7. The method of claim 1, wherein the spacers are formed by plating the metal-inclusive material on a substrate formed of the material in the polymer-based layer.

8. The method of claim 1, wherein the metal-inclusive outermost layers directly contact the first and second substrates.

9. The method of claim 1, wherein the spacers further comprise at least one sub-stack including a further metal-inclusive layer adjacent to a further polymer-based layer.

10. The method of claim 9, wherein the spacers include alternating metal-inclusive and polymer-based layers.

11. The method of claim 9, wherein the spacers comprise a plurality of sub-stacks each including a further metal-inclusive layer adjacent to a further polymer-based layer.
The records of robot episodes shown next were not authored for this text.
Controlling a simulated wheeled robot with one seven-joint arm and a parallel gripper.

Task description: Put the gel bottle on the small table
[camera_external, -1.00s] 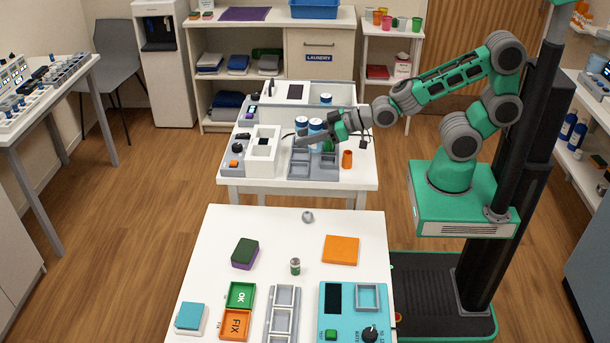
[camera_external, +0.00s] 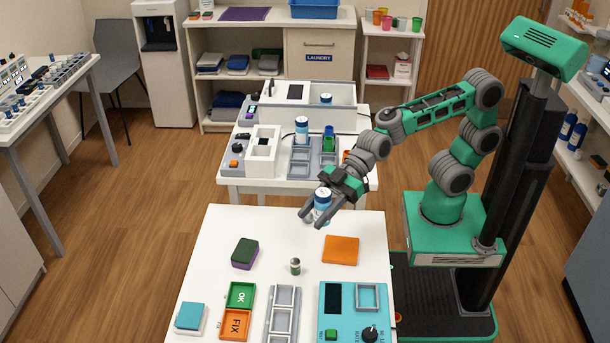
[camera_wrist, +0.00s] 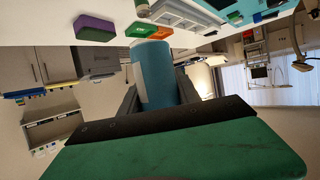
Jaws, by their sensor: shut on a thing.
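My gripper (camera_external: 318,216) is shut on a blue-and-white bottle (camera_external: 322,199) and holds it over the back edge of the near white table (camera_external: 225,218). Whether it is the gel bottle cannot be read from its label. In the wrist view the bottle's blue side (camera_wrist: 152,72) shows between my two fingers (camera_wrist: 155,95). The bottle looks roughly upright in the external view. A similar bottle (camera_external: 302,131) stands on the farther white table (camera_external: 228,172), and another (camera_external: 326,99) stands behind it.
The near table holds a green-and-purple block (camera_external: 245,253), a small can (camera_external: 295,266), an orange square (camera_external: 341,249), OK and FIX trays (camera_external: 237,311), a grey rack (camera_external: 283,315) and a teal device (camera_external: 353,312). Its back left part is clear.

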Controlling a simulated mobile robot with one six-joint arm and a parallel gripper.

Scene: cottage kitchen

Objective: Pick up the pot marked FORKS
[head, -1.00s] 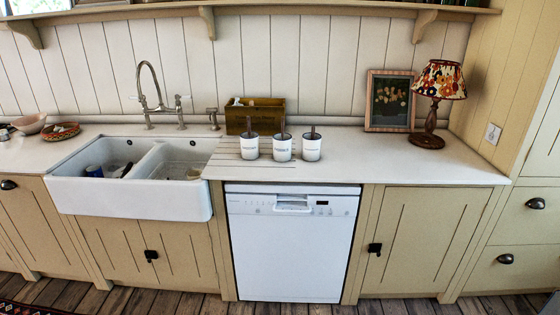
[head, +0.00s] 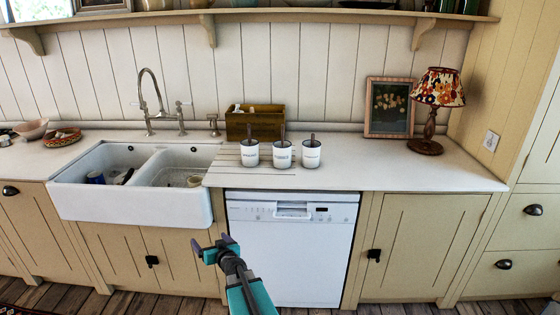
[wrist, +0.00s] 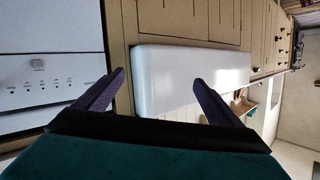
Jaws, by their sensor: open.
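Three white pots with dark rims stand in a row on the counter in the head view: a left pot (head: 249,154), a middle pot (head: 282,155) and a right pot (head: 311,154). Each has a dark upright piece showing above its rim and small lettering that I cannot read, so I cannot tell which is marked FORKS. My gripper (head: 213,247) is open and empty, low in front of the dishwasher and sink, well apart from the pots. In the wrist view its two fingers (wrist: 158,82) are spread, with the sink front beyond them. No pot shows there.
The white double sink (head: 130,205) is left of the pots. A wooden box (head: 255,124) stands behind them. A framed picture (head: 390,107) and a lamp (head: 437,100) stand at the right. The dishwasher (head: 290,255) is below. Counter right of the pots is clear.
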12. The method of claim 1, wherein the spacers have a glass transition temperature of greater than 350 degrees C.

13. The method of claim 1, wherein the VIG unit has an R-value of at least 20.

14. A vacuum insulated glass (VIG) unit, comprising:

first and second glass substrates in substantially parallel spaced apart relation to one another such that a gap is formed therebetween, the gap being evacuated to a pressure less than atmospheric;

an edge seal; and

a plurality of spacers provided between the first and second substrates, each of the spacers including metal-inclusive outermost layers sandwiching at least one polymer-based layer.

15. The VIG unit of claim 14, wherein the at least one polymer-based layer comprises polyimide or polyether ether keytone.

16. The VIG unit of claim 14, wherein each metal inclusive layer comprises titanium, stainless steel, and/or nickel.

17. The VIG unit of claim 14, wherein the spacers have a thermal conductivity of less than or equal to 0.25 W/mK.

18. The VIG unit of claim 14, wherein the metal-inclusive outermost layers directly contact the first and second substrates.

19. The VIG unit of claim 14, wherein the spacers further comprise at least one sub-stack including a further metal-inclusive layer adjacent to a further polymer-based layer.

20. The VIG unit of claim 14, wherein the spacers comprise a plurality of sub-stacks each including a further metal-inclusive layer adjacent to a further polymer-based layer.